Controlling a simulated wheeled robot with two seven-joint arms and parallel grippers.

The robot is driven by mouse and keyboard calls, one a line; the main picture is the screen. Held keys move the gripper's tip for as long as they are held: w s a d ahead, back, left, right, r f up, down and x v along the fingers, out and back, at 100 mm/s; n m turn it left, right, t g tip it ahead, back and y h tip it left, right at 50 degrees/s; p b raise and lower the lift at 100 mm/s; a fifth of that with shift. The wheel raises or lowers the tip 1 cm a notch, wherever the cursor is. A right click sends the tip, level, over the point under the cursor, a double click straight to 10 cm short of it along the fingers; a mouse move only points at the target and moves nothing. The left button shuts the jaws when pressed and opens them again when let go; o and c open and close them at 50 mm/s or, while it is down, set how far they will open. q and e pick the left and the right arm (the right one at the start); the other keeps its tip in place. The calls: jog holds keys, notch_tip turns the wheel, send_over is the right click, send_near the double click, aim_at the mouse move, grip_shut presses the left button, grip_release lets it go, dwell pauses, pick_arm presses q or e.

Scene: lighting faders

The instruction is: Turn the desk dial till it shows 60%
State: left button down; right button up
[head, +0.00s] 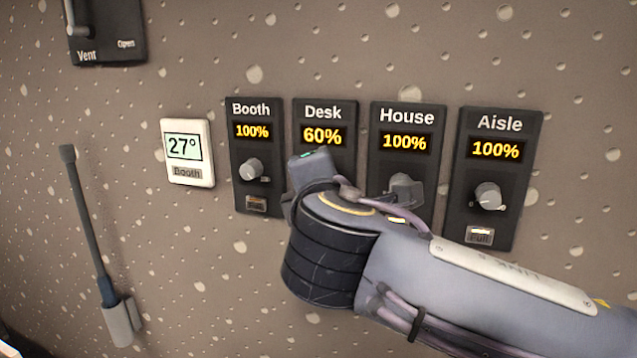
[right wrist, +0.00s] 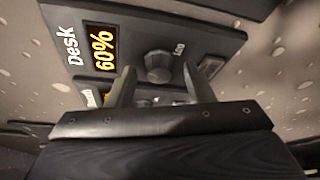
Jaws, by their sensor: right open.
------------------------------------
* **Exercise prompt**: Each line from the one that contains "Scene: lighting faders" to the end of the listing must be quoted exactly; no other line and no picture belongs in the copy.

* **Result below**:
Scene: lighting faders

The instruction is: Turn the desk dial till it shows 60%
State: left button down; right button up
[head, +0.00s] 
[right wrist, +0.00s] 
Jaws, by their sensor: right open.

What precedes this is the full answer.